* **Your instructions**:
Determine the number of lines that have the string "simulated" in them, and give only that number.

* **Supplied data**:
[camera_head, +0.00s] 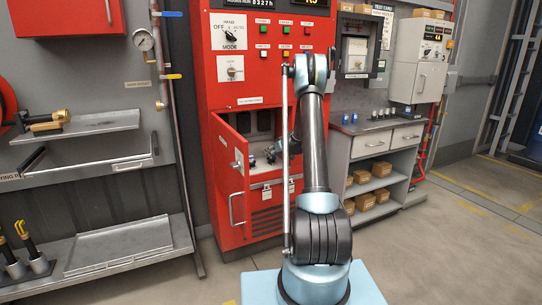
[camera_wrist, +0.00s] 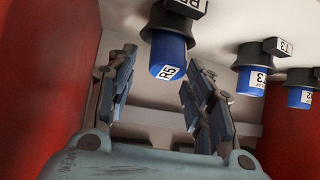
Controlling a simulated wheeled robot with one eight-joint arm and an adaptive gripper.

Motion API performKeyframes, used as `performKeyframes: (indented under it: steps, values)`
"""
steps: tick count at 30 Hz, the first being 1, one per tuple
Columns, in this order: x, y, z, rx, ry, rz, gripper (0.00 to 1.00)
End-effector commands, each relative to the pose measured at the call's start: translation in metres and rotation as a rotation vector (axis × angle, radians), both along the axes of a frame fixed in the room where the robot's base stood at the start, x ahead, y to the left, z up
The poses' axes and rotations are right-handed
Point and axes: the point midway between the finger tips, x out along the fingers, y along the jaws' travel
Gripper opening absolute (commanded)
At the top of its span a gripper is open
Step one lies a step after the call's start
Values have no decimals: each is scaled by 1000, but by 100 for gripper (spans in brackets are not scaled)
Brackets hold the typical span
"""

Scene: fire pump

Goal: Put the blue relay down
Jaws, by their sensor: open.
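In the wrist view a blue relay (camera_wrist: 168,56) labelled R5 sits in a dark socket (camera_wrist: 175,18) at the top middle, its blue end angled toward the camera. My gripper (camera_wrist: 160,64) is open, one finger on each side of the picture's middle. The relay shows between the fingertips, closer to the right one. I cannot tell whether it touches that finger. In the head view my arm reaches to the open compartment of the red cabinet (camera_head: 240,75), where the gripper is small and partly hidden.
Two more blue relays, T3 (camera_wrist: 252,80) and another (camera_wrist: 299,97), sit in sockets to the right. Red walls (camera_wrist: 62,55) flank the gripper. The cabinet's open door (camera_head: 233,185) stands left of my arm. Several small blue pieces (camera_head: 373,116) stand on the grey workbench (camera_head: 372,123).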

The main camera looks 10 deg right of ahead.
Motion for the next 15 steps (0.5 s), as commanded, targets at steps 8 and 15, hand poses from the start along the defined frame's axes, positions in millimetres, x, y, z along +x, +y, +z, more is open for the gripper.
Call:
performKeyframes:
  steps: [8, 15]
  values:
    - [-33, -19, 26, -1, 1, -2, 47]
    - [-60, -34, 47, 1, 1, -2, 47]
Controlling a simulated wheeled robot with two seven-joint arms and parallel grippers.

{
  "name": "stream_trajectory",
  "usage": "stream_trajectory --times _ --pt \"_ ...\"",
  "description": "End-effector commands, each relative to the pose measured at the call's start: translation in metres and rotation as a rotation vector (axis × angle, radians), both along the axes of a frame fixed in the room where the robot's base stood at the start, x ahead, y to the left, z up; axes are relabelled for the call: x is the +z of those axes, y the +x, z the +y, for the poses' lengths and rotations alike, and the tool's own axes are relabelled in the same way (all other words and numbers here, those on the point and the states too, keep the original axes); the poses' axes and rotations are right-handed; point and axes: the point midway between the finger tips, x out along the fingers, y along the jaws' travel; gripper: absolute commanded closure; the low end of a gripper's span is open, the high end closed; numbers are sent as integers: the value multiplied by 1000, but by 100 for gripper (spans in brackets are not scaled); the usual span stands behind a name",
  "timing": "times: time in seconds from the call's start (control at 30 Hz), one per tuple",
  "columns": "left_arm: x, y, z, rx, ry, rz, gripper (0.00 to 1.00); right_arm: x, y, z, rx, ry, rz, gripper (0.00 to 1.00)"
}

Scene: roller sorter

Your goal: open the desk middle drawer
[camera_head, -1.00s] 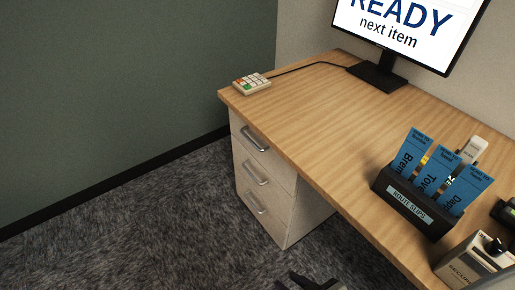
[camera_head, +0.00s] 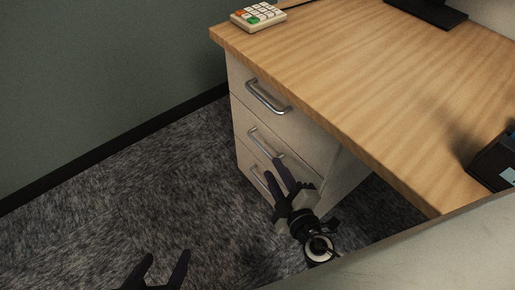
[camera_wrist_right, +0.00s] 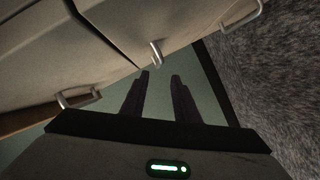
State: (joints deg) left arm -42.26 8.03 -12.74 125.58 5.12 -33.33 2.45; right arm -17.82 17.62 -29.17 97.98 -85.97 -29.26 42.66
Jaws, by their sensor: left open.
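The desk's drawer unit (camera_head: 247,103) has three pale drawers with metal bar handles, and all look closed. The middle drawer's handle (camera_head: 264,143) also shows in the right wrist view (camera_wrist_right: 157,54), just beyond the fingertips. My right gripper (camera_head: 264,167) is in front of the drawer unit, just below the middle handle in the picture. Its two dark fingers (camera_wrist_right: 160,75) are apart with nothing between them. I cannot tell whether they touch the handle. My left gripper (camera_head: 166,256) is open and empty over the carpet at the bottom, away from the drawers.
The wooden desktop (camera_head: 330,70) overhangs the drawers. A keypad (camera_head: 259,16) sits at its left corner. A monitor base (camera_head: 428,11) and a dark slip holder (camera_head: 496,160) stand on it. The top handle (camera_head: 267,98) is above. Carpet (camera_head: 130,190) left of the drawers is clear.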

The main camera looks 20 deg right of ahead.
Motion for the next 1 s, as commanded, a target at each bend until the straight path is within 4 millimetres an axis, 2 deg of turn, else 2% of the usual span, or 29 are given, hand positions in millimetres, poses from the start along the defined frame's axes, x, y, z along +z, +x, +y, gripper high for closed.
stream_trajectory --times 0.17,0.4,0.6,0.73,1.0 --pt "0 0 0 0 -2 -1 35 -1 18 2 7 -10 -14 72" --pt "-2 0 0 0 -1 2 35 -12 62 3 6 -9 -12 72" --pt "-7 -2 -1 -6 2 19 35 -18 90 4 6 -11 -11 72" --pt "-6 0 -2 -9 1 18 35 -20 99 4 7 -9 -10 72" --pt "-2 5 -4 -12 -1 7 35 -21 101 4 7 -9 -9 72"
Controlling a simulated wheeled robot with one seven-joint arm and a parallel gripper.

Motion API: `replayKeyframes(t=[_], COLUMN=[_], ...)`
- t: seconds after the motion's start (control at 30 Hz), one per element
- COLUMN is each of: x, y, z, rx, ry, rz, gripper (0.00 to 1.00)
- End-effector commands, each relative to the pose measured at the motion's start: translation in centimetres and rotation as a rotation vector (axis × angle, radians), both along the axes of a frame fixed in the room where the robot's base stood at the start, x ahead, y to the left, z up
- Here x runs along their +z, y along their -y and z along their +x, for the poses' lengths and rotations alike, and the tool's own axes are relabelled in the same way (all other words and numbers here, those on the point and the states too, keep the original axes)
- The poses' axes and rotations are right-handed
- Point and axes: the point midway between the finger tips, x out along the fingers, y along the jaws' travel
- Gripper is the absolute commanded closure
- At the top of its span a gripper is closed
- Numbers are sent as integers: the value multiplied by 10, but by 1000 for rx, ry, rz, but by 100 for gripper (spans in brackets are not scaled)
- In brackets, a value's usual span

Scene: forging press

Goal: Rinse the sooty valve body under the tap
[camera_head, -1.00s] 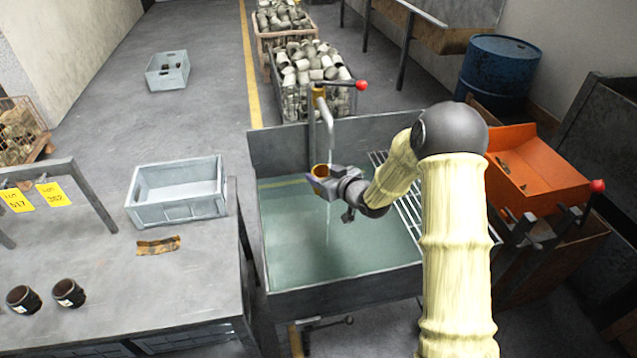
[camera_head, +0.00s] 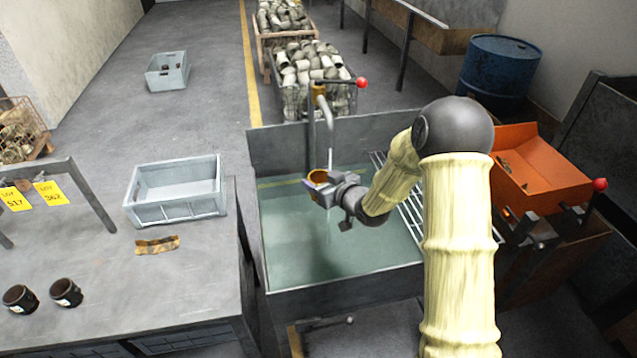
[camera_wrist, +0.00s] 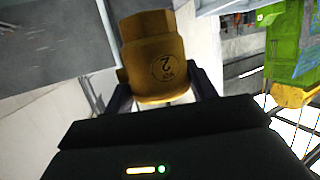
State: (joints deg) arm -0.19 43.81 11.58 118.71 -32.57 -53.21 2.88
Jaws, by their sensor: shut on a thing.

* **Solution to this problem**:
3